From the entries below, list each line with "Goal".

--- Start of Given data ---

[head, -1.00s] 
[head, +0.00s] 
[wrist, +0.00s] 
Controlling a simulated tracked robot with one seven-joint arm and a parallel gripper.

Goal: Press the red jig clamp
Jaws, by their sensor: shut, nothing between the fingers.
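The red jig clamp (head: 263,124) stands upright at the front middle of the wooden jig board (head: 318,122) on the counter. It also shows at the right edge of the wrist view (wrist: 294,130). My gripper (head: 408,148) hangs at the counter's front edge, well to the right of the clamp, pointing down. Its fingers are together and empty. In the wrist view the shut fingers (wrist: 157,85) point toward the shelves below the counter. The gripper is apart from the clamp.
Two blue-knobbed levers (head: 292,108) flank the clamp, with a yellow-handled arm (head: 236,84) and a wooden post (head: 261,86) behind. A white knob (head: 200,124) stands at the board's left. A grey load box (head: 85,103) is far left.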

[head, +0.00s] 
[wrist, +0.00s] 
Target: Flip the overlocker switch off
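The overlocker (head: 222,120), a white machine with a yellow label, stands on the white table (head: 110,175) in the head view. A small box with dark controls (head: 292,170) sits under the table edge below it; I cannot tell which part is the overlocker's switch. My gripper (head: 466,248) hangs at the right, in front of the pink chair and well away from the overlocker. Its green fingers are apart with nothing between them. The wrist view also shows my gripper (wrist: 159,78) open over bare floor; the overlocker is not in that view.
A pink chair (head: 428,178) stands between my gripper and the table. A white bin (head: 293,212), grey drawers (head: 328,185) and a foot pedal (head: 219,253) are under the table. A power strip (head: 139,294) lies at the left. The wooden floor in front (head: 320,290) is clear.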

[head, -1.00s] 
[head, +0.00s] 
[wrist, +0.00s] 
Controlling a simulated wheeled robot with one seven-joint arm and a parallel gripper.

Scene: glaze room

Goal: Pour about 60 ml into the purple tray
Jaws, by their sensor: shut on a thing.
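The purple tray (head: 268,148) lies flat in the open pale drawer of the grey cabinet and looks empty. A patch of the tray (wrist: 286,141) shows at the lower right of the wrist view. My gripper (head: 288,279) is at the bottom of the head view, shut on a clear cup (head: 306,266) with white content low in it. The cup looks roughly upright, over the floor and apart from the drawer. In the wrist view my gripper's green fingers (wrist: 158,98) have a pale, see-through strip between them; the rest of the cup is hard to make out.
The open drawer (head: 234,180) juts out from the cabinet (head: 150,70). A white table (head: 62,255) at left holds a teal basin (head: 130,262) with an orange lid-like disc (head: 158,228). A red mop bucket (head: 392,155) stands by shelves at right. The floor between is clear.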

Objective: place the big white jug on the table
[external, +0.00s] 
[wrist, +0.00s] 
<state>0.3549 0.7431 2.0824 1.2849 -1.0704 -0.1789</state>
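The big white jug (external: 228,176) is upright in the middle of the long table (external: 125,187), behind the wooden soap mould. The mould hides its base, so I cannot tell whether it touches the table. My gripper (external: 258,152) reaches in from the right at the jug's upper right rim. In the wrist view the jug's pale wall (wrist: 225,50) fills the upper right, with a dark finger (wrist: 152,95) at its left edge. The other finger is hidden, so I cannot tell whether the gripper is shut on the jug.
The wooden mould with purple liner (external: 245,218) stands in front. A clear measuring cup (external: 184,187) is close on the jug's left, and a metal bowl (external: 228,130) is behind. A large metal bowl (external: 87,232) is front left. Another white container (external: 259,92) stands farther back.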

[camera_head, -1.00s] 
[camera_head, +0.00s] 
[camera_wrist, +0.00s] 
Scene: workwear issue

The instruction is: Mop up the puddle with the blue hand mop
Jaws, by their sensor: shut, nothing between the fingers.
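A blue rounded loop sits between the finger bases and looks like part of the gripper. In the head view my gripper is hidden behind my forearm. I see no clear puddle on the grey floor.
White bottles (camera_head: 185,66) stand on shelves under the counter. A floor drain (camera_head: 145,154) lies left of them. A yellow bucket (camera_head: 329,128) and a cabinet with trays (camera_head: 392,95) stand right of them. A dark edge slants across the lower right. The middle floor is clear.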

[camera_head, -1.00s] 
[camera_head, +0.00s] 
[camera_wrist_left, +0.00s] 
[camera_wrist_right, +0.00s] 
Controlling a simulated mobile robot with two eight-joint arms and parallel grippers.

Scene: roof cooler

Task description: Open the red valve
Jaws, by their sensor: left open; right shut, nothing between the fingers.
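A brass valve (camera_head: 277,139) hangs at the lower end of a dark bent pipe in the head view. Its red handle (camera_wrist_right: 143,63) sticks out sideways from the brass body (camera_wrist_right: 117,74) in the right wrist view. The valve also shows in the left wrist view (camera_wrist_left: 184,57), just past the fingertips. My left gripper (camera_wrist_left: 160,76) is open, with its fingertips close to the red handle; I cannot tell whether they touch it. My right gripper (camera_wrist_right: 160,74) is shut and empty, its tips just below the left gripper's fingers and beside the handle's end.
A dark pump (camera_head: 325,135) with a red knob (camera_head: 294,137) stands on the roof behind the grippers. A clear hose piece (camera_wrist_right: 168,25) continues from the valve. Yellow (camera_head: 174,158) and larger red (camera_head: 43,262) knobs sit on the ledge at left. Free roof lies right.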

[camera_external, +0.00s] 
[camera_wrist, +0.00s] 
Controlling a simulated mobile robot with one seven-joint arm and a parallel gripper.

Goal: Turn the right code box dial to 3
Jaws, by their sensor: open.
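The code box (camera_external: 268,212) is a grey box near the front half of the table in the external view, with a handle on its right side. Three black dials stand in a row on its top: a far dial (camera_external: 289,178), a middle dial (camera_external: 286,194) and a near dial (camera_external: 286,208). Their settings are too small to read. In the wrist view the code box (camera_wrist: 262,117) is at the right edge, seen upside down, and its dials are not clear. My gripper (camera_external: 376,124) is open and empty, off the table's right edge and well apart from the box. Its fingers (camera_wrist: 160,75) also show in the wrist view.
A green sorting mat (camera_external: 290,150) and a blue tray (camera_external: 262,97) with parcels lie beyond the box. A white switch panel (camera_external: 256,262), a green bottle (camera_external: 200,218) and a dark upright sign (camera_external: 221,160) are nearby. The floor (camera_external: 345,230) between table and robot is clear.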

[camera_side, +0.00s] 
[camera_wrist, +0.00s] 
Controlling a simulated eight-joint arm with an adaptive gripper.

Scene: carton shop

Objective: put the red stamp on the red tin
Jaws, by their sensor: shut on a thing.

--- End of Given data ---

### Task answer
Goal: Press the red jig clamp
Goal: Pour about 60 ml into the purple tray
Goal: Turn the right code box dial to 3

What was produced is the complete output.